Week 4-5: In Kampala (capitol of Uganda), with excursion in central Uganda; Uganda segment wrap-up and final exercises; Rwanda segment begins

Week 5-6: In Butare, Rwanda, with excursions in southern Rwanda

Weeks 7-9: In Kigali (capitol of Rwanda), with excursions in central Rwanda; Kigali homestays; Rwanda segment wrap-up and final exercises

Weeks 10-14: Independent Study Project (ISP) in Rwanda or Uganda, depending on the topic of your research

Week 15: Evaluation of ISP at a site to be determined

So this is my plan for this semester. I am studying Post-Conflict Transformation in Uganda and Rwanda, which means I will be examining the Ugandan Civil War and the Rwandan Genocide. As of right now, I intend to get my masters in Peace and Conflict studies (with a focus on African peace and conflict of course!).

My goals for this semester are to improve my understanding of the conflict in Rwanda and Uganda, to learn the application of Peace and Conflict studies, and to observe the people and cultures of where I travel as much as possible. Expect my blog to be peppered with my many observations of the people and cultures, as I am intrigued by people's behaviors and the reasons behind their actions.

I hope this blog will also be away in which my friends and family at home can learn about Africa with me, expanding our understanding of Africa into a more complex conception.

Hope you will join me on my journey and enjoy reading about my adventures almost as much as I will enjoy having them.

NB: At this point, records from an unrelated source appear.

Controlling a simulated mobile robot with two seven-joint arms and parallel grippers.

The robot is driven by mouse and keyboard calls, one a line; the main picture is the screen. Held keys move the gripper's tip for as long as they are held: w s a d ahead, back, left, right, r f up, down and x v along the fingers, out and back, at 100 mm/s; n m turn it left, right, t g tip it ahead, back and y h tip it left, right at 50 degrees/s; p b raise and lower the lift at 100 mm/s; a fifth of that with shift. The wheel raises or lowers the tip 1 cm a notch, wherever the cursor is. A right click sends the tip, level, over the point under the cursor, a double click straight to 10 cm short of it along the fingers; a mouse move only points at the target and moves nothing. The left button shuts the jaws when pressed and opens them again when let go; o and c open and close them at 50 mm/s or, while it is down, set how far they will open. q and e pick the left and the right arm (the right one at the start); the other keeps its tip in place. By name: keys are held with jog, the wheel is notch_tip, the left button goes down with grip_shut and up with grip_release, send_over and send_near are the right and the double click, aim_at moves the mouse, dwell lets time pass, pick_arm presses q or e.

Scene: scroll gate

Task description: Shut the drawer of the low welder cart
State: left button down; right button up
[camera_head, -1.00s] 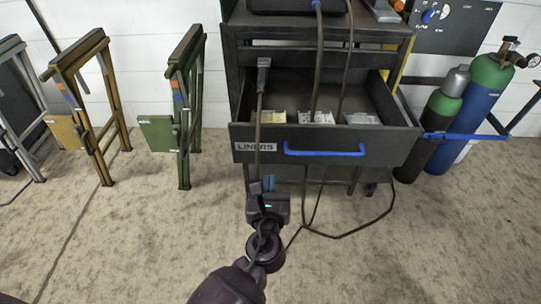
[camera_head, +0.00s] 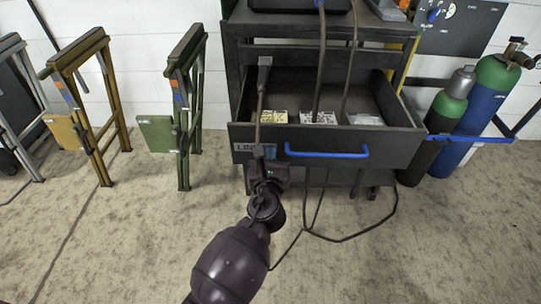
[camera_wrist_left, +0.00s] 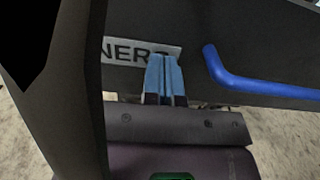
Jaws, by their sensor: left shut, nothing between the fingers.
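The dark welder cart (camera_head: 300,32) stands against the wall with its drawer (camera_head: 400,141) pulled out towards me. The drawer front has a blue bar handle (camera_head: 326,154) and a "LINERS" label at its left end. My left gripper (camera_head: 262,153) is shut and empty, with its blue fingertips in front of the label, left of the handle. In the left wrist view the fingertips (camera_wrist_left: 165,75) overlap the lower edge of the label (camera_wrist_left: 140,50), with the handle (camera_wrist_left: 255,85) to their right. I cannot tell whether they touch the drawer front. My right gripper is not in view.
Cables hang from the cart top past the drawer front to the floor. Small packets (camera_head: 318,118) lie in the drawer. Gas cylinders (camera_head: 490,95) stand at the right. A green folding stand (camera_head: 183,110) and a yellow one (camera_head: 88,100) are at the left. The near floor is clear.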

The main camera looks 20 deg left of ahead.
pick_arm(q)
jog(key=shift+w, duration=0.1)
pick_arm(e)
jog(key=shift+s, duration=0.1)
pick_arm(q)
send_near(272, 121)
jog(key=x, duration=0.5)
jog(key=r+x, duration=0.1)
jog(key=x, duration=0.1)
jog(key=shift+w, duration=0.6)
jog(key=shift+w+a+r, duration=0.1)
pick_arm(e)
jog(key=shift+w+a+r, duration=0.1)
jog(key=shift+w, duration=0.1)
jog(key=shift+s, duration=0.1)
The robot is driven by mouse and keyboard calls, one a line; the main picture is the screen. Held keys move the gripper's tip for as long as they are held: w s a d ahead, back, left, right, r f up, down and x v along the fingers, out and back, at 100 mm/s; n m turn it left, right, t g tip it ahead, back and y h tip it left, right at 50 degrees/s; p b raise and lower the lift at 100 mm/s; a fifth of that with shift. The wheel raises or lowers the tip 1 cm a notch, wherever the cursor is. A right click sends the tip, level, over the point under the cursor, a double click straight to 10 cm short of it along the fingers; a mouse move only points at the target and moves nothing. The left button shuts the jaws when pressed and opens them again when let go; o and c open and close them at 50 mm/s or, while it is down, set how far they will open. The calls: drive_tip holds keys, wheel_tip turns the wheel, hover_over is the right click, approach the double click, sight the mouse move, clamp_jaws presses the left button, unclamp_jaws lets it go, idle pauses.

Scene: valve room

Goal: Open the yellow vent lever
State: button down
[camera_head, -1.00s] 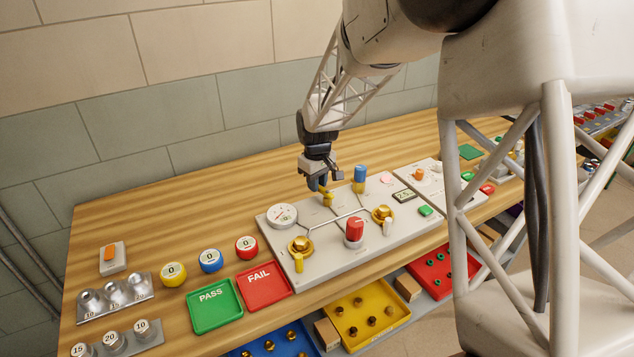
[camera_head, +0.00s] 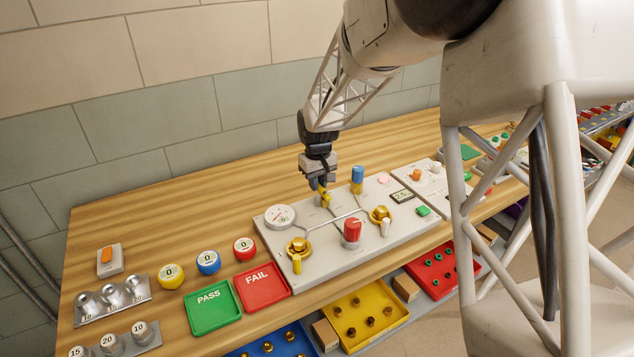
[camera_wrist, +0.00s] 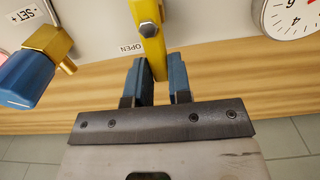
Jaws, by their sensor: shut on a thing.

Also, before I post this, I MUST give a huge thanks and tons of love to Zorica and Brandon, who spent their night helping me pack. My life being my life, as much as I prepare for my packing weeks ahead of time and check everything off my detailed checklist, I am still running around like a chicken with its head cut off the night before I leave. Enter Zorica and Brandon. They are the reason I did not pull all my hair out. So they get the credit for my curly hair being in its proper place (on my head) and for me being on my way. Thanks for being awesome people!!!